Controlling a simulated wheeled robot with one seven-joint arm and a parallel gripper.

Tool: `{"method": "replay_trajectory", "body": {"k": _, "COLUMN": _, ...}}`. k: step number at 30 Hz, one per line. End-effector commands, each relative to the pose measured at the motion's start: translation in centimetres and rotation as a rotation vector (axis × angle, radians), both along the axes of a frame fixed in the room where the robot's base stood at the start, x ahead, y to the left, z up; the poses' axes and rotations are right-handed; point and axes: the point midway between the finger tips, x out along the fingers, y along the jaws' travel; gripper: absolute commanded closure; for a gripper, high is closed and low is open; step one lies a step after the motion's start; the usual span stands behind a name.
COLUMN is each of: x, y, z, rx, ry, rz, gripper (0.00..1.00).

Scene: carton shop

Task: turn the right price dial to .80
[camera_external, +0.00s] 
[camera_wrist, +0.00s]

...

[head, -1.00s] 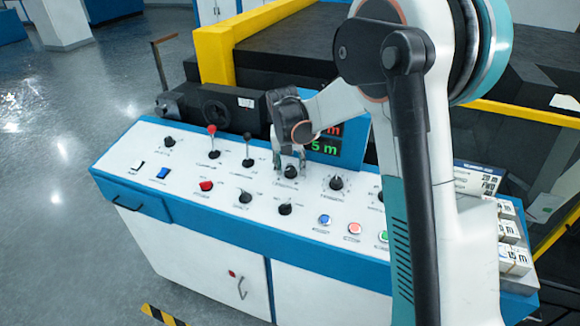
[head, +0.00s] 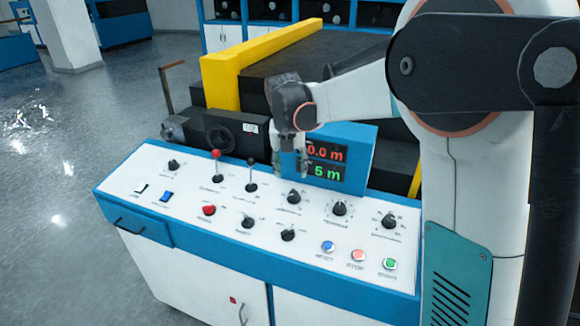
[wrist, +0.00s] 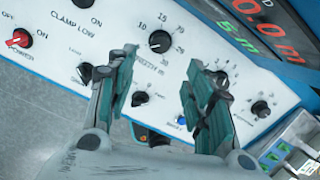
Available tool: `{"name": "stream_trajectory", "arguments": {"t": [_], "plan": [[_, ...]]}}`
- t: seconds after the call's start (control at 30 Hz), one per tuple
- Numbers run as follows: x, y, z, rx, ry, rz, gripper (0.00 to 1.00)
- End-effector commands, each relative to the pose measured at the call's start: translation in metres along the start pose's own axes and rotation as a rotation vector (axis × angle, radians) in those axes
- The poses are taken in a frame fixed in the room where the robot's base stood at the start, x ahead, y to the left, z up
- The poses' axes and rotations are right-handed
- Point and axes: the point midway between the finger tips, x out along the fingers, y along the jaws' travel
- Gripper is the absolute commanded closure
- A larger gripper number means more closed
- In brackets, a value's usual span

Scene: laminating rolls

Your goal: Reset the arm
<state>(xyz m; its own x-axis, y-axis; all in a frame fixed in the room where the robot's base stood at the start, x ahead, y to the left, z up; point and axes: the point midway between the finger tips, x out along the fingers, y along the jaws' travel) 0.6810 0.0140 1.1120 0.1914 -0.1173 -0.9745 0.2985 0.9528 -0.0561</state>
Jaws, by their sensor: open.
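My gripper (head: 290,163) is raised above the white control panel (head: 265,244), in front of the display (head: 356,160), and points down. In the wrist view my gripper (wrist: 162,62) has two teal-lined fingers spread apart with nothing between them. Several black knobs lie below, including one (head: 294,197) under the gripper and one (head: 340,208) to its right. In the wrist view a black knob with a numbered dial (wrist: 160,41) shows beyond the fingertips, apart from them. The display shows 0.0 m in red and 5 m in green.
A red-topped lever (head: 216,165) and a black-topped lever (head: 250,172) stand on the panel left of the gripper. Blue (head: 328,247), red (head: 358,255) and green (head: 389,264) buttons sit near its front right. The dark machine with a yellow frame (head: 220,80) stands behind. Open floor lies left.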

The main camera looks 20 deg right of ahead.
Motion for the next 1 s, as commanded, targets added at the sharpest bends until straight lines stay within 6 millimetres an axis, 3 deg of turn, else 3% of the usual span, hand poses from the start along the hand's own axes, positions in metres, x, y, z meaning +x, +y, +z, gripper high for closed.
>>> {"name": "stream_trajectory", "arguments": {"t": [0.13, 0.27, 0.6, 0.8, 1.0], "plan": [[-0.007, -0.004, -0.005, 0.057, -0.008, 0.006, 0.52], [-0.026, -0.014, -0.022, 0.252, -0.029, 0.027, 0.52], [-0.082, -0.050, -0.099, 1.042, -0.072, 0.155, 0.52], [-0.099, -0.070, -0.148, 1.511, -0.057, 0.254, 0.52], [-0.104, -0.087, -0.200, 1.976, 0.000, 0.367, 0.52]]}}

* * *

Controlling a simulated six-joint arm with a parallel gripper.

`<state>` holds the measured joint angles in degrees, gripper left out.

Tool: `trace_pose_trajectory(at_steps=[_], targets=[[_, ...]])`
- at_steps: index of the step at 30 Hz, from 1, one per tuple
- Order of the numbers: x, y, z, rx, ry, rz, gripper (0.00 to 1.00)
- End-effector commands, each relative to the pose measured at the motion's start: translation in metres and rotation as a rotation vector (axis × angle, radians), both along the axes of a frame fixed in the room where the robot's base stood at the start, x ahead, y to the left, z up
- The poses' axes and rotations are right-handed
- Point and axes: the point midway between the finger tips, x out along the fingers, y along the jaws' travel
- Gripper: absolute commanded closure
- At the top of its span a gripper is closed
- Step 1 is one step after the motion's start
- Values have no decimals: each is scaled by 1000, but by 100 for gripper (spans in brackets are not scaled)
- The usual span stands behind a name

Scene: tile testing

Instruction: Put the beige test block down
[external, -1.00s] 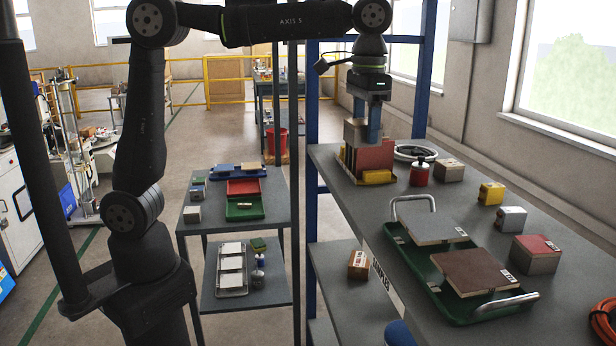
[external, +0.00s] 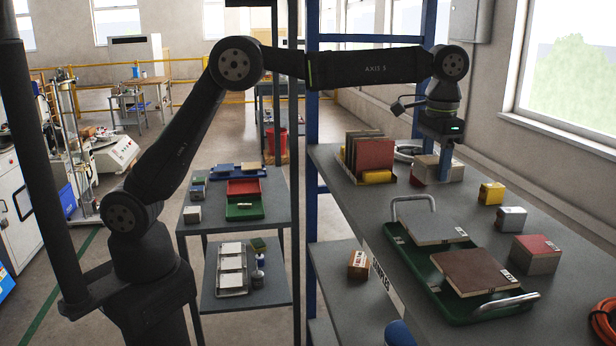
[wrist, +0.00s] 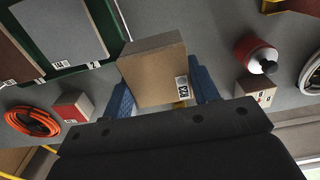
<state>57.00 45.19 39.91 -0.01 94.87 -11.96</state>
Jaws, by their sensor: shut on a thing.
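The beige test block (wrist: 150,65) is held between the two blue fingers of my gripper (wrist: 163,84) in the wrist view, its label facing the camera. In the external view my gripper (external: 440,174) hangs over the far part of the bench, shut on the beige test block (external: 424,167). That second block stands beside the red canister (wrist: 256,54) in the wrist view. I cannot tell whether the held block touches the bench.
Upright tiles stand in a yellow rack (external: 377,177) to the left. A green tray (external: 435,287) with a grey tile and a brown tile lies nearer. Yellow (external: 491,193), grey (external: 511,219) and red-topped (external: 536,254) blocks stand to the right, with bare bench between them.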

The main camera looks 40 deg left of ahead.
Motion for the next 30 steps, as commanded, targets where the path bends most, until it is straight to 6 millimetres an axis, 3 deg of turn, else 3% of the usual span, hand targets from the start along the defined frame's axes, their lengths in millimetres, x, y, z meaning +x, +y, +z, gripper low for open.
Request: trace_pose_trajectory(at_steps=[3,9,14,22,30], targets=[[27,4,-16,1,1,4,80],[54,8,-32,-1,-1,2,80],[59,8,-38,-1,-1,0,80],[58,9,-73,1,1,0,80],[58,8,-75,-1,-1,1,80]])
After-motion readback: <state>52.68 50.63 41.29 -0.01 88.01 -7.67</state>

> Short task: Retype, exactly and in full, the lines above from the one containing "Controlling a simulated wheeled" through the one containing "[camera_wrist, +0.00s]".

> Exercise result:
Controlling a simulated wheeled robot with one seven-joint arm and a parallel gripper.

Tool: `{"method": "replay_trajectory", "body": {"k": _, "COLUMN": _, ...}}`. k: step number at 30 Hz, one per line. End-effector commands, each relative to the pose measured at the motion's start: translation in centimetres and rotation as a rotation vector (axis × angle, radians), both along the axes of a frame fixed in the room where the robot's base stood at the start, x ahead, y to the left, z up; the poses' axes and rotations are right-handed; point and axes: the point midway between the finger tips, x out along the fingers, y along the jaws' travel; gripper: absolute commanded closure; for a gripper, high is closed and low is open; step one lies a step after the motion's start; the usual span stands behind a name.
COLUMN is each of: x, y, z, rx, ry, rz, gripper (0.00..1.00).

Scene: carton shop

Task: turn the right price dial to .80
[camera_external, +0.00s] 
[camera_wrist, +0.00s]

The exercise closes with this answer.